[START OF Data segment]

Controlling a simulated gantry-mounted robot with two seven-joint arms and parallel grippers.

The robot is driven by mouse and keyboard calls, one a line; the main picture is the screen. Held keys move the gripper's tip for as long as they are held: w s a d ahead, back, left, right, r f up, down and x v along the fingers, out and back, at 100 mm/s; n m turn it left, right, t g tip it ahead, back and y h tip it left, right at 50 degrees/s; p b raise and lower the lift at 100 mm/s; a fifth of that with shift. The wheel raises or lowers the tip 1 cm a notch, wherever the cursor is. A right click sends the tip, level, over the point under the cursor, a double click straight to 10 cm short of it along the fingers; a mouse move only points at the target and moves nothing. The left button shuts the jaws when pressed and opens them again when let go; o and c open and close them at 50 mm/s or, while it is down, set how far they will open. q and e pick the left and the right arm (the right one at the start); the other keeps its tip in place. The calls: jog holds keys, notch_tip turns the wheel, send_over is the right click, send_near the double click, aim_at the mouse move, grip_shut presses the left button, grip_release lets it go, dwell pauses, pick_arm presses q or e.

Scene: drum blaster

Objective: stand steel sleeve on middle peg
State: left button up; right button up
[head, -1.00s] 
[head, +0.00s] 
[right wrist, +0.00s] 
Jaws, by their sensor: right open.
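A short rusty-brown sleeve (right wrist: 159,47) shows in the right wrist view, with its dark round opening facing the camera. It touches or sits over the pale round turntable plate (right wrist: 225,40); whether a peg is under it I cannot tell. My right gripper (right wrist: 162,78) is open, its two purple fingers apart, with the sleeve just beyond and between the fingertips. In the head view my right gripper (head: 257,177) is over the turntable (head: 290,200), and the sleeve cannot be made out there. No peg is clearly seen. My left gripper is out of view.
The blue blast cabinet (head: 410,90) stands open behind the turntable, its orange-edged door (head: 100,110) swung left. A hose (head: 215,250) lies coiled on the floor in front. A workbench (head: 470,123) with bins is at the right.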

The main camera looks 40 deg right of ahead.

[END OF Data segment]

--- Work to be completed ---
Look above for the line that contains "The robot is". Starting there, transcribe every line exactly until you have copied the line that contains "[right wrist, +0.00s]".

--- Solution ---
The robot is driven by mouse and keyboard calls, one a line; the main picture is the screen. Held keys move the gripper's tip for as long as they are held: w s a d ahead, back, left, right, r f up, down and x v along the fingers, out and back, at 100 mm/s; n m turn it left, right, t g tip it ahead, back and y h tip it left, right at 50 degrees/s; p b raise and lower the lift at 100 mm/s; a fifth of that with shift. The wheel raises or lowers the tip 1 cm a notch, wherever the cursor is. A right click sends the tip, level, over the point under the cursor, a double click straight to 10 cm short of it along the fingers; a mouse move only points at the target and moves nothing. The left button shuts the jaws when pressed and opens them again when let go; o and c open and close them at 50 mm/s or, while it is down, set how far they will open. q and e pick the left and the right arm (the right one at the start); the other keeps its tip in place. The calls: jog holds keys, notch_tip turns the wheel, send_over is the right click, send_near the double click, aim_at the mouse move, grip_shut presses the left button, grip_release lets it go, dwell pauses, pick_arm presses q or e.

Scene: drum blaster

Objective: stand steel sleeve on middle peg
State: left button up; right button up
[head, -1.00s] 
[head, +0.00s] 
[right wrist, +0.00s] 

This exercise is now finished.